— BEGIN Dataset rows —

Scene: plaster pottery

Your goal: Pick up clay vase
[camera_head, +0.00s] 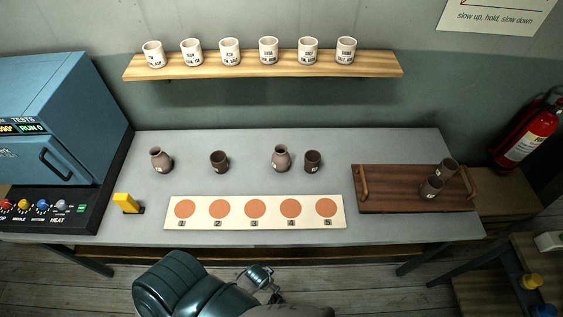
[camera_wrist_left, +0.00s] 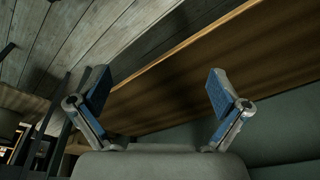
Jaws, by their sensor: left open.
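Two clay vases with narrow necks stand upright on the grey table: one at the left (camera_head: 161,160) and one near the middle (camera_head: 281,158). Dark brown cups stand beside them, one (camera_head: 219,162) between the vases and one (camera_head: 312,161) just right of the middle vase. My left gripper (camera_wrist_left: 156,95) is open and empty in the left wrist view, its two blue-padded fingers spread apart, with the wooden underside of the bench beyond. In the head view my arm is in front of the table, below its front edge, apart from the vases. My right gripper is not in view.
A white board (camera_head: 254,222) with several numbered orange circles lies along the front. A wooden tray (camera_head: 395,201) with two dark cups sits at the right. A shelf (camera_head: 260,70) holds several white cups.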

— END Dataset rows —
— BEGIN Dataset rows —

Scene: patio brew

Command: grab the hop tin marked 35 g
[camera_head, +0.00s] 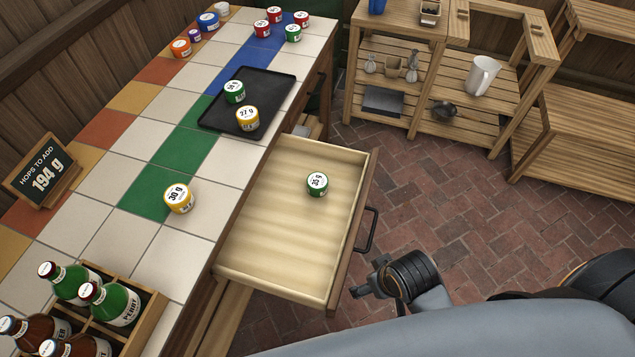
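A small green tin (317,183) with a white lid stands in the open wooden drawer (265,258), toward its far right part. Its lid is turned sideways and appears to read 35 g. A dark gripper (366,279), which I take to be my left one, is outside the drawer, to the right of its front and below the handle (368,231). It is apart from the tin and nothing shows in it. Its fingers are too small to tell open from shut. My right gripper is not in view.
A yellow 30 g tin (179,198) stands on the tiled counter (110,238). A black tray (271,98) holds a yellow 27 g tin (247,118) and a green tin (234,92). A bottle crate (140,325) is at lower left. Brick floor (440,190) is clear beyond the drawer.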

— END Dataset rows —

Aim of the exercise —
All lines in the data that contain the word "Scene" should be copied.

Exercise output —
Scene: plaster pottery
Scene: patio brew

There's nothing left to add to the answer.